Accueillir un enfant, l’accompagner dans son développement en lien avec sa famille et son environnement social, nécessite un travail d’équipe solide et cohérent. Or les équipes expérimentent de nombreux obstacles à la coopération en situation de travail. Travailler en équipe nécessite donc d’examiner et de lever des obstacles de tout type et le manager va y être confronté au quotidien. Nous avons observé que le manager en EAJE est souvent victime d’une déformation professionnelle. Il essaye tant que faire se peut, de trouver le positionnement le plus juste possible entre les besoins de son équipe et les besoins de sa structure, si bien qu’il en vient à oublier ses propres besoins…ou quand il cherche à les rejoindre, il va lui être difficile de gérer la triangulation et va donc essayer de rejoindre les siens au détriment de ceux de l’équipe. Quel mode de management déployer alors pour permettre à l’équipe de réaliser ses missions dans la sérénité et au manager de se sentir à sa place dans ses missions ? Comment faciliter auprès de chacun une prise de conscience confiante dans son potentiel d’évolution et de changement et co-construire un chemin partagé vers une amélioration continue du bien travailler et vivre ensemble ?

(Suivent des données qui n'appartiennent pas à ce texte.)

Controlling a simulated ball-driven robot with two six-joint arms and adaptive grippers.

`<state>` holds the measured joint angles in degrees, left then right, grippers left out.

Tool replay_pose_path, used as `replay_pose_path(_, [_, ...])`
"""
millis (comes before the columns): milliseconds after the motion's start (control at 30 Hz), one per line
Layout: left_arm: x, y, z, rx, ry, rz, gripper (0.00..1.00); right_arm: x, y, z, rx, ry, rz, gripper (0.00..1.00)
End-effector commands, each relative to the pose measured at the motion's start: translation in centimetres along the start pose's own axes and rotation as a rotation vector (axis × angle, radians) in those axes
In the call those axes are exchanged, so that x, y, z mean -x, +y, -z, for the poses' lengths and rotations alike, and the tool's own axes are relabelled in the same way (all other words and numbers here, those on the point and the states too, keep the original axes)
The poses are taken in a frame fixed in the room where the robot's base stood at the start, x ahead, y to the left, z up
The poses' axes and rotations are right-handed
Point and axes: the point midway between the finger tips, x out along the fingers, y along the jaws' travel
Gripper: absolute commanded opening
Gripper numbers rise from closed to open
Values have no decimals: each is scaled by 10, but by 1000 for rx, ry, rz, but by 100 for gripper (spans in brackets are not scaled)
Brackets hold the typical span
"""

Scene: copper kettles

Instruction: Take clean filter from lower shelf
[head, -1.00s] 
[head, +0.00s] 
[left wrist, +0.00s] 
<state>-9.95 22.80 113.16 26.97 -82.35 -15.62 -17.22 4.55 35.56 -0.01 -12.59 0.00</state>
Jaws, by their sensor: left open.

L’approche systémique, un guide pour le manager
En cas de conflit dans son équipe, le premier réflexe du manager sera de chercher la cause de la problématique : cibler le fonctionnement d’un individu ou de l’équipe, l’histoire de l’équipe, les enjeux actuels, la pression exercée par les gestionnaires, par les parents etc… Or pour comprendre un phénomène, l’approche systémique nous propose d’abandonner la recherche de la cause, au profit des paramètres influents, sachant qu’il ne pourra pas isoler tous ces paramètres. Elle nous propose aussi de nous concentrer sur le changement.
L’approche systémique du changement consiste à répondre à une demande en s’appuyant sur les composants fondamentaux du système afin d’élaborer et mettre en œuvre une stratégie destinée à mobiliser le ou les acteurs concernés dans une direction précisée avec le demandeur. Elle nécessite la mise en place d’ajustements successifs pour réguler les résistances spontanées ou organisées des acteurs et pour s’adapter aux pressions et/ou aux évolutions de son environnement.
Nous proposons pour appréhender les dysfonctionnements d’une équipe et leur évolution possible de s’appuyer sur les principes de compréhension de l’Elément Humain®, une approche systémique du développement des personnes, des équipes et des organisations qui fait le lien entre estime de soi, performance individuelle et réussite collective. Créée et développée par William Schutz psychologue et statisticien américain, pionnier de l’étude des relations interpersonnelles et de l’accompagnement des équipes, cette approche a acquis une renommée internationale pour traiter des problématiques humaines dans les organisations et trouve aujourd’hui toute sa place pour accompagner nos transformations. Dans son livre il nous propose un nouveau guide de lecture des interactions nécessaires entre un manager et son équipe, notamment de visualiser les liens entre estime de soi, confiance et performance.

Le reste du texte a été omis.